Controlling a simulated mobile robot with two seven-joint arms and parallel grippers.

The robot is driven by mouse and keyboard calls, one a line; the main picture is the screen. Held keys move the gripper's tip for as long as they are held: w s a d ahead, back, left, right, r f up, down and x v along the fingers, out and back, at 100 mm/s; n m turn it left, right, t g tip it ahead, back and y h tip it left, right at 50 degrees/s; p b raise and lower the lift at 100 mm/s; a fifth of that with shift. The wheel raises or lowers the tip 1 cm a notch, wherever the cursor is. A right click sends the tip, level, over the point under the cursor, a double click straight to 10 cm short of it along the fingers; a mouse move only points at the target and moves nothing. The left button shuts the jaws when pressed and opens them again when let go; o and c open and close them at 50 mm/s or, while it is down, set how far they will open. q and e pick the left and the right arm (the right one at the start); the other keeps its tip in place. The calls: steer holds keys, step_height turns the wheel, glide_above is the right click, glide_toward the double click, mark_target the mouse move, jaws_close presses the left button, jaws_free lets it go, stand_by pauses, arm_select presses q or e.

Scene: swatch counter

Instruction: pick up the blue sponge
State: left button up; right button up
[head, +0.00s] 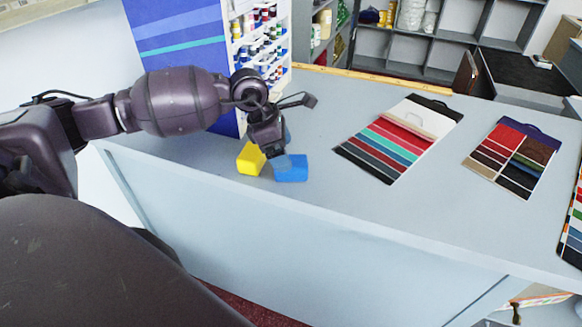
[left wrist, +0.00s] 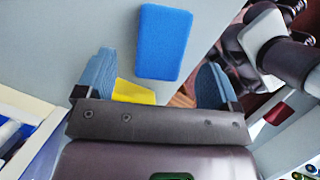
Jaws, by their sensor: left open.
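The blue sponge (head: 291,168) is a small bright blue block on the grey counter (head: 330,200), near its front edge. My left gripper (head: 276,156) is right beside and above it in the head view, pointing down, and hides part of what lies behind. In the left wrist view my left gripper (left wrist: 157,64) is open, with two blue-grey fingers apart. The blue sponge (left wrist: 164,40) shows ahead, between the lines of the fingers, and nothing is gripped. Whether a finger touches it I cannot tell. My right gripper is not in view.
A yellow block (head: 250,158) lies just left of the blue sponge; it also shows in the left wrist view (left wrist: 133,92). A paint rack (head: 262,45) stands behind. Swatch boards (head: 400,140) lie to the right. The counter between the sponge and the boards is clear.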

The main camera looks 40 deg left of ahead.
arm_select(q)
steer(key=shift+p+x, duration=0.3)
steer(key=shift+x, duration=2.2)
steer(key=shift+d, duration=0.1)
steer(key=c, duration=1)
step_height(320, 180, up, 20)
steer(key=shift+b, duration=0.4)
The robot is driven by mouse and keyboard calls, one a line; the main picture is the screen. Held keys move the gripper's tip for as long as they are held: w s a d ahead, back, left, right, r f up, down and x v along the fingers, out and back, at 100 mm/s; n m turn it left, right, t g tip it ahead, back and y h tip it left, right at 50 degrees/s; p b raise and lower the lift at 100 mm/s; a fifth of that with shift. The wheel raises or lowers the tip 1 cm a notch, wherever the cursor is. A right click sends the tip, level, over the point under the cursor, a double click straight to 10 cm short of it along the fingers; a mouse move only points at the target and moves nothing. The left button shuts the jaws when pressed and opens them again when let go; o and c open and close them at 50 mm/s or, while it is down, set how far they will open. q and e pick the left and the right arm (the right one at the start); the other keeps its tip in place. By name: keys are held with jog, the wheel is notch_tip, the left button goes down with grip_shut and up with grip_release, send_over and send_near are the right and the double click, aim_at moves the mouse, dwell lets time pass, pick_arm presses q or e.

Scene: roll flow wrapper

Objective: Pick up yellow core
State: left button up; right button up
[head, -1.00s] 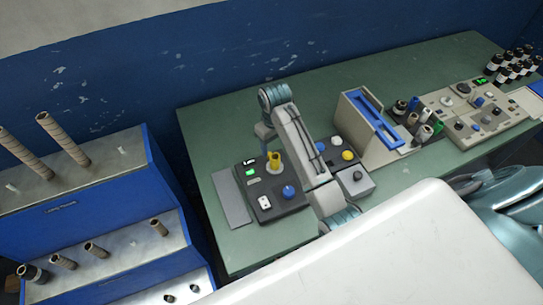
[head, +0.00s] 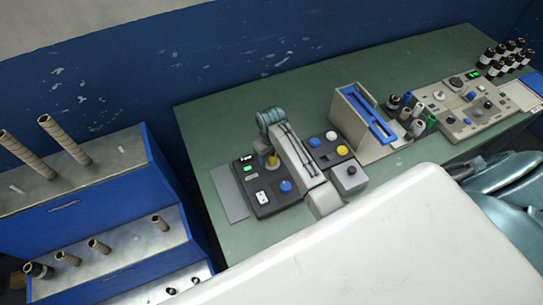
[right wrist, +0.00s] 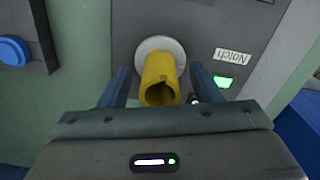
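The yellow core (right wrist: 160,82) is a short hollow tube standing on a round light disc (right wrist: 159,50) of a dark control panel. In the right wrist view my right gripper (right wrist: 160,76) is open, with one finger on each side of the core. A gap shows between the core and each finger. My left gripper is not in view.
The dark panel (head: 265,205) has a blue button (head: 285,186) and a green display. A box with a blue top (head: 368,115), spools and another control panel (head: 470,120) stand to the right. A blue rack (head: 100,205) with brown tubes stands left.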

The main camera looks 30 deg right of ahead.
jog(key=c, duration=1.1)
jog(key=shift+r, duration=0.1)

--------------------------------------------------

• WHAT TO WORK ON: Show all lines in the entries above where the string "Scene" appears.

• FINAL RESULT:
Scene: swatch counter
Scene: roll flow wrapper

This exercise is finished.